### What is being asked
Your task is to reproduce the material exactly.

### Information provided

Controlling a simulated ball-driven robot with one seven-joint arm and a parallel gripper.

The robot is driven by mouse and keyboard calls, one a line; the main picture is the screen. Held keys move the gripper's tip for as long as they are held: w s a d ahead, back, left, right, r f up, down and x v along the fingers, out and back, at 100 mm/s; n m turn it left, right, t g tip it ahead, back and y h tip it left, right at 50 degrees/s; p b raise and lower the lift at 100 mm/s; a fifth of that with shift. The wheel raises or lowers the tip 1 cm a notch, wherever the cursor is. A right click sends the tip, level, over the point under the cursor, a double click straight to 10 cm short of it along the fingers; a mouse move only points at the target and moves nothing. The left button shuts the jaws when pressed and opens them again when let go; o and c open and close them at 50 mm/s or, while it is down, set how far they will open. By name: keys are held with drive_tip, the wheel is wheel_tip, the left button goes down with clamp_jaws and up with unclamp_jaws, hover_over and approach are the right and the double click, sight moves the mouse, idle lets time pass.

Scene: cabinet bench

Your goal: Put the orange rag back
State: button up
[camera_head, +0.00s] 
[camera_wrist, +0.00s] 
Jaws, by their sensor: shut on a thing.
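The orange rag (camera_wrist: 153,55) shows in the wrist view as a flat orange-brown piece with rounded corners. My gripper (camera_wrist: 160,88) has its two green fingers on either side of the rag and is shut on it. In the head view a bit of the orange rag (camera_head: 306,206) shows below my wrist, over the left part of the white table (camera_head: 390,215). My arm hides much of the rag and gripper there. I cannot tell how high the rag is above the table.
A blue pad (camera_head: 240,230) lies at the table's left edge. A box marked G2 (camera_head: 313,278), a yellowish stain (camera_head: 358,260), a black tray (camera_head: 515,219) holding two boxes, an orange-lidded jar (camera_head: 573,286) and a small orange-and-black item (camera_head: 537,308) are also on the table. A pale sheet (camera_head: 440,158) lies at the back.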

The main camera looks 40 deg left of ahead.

### Reply to the exercise
Controlling a simulated ball-driven robot with one seven-joint arm and a parallel gripper.

The robot is driven by mouse and keyboard calls, one a line; the main picture is the screen. Held keys move the gripper's tip for as long as they are held: w s a d ahead, back, left, right, r f up, down and x v along the fingers, out and back, at 100 mm/s; n m turn it left, right, t g tip it ahead, back and y h tip it left, right at 50 degrees/s; p b raise and lower the lift at 100 mm/s; a fifth of that with shift. The wheel raises or lowers the tip 1 cm a notch, wherever the cursor is. A right click sends the tip, level, over the point under the cursor, a double click straight to 10 cm short of it along the fingers; a mouse move only points at the target and moves nothing. The left button shuts the jaws when pressed and opens them again when let go; o and c open and close them at 50 mm/s or, while it is down, set how far they will open. By name: keys are held with drive_tip, the wheel is wheel_tip, the left button goes down with clamp_jaws and up with unclamp_jaws, hover_over and approach are the right and the double click, sight moves the mouse, idle lets time pass.

Scene: cabinet bench

Your goal: Put the orange rag back
State: button up
[camera_head, +0.00s] 
[camera_wrist, +0.00s] 
Jaws, by their sensor: shut on a thing.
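The orange rag (camera_wrist: 153,55) shows in the wrist view as a flat orange-brown piece with rounded corners. My gripper (camera_wrist: 160,88) has its two green fingers on either side of the rag and is shut on it. In the head view a bit of the orange rag (camera_head: 306,206) shows below my wrist, over the left part of the white table (camera_head: 390,215). My arm hides much of the rag and gripper there. I cannot tell how high the rag is above the table.
A blue pad (camera_head: 240,230) lies at the table's left edge. A box marked G2 (camera_head: 313,278), a yellowish stain (camera_head: 358,260), a black tray (camera_head: 515,219) holding two boxes, an orange-lidded jar (camera_head: 573,286) and a small orange-and-black item (camera_head: 537,308) are also on the table. A pale sheet (camera_head: 440,158) lies at the back.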

The main camera looks 40 deg left of ahead.

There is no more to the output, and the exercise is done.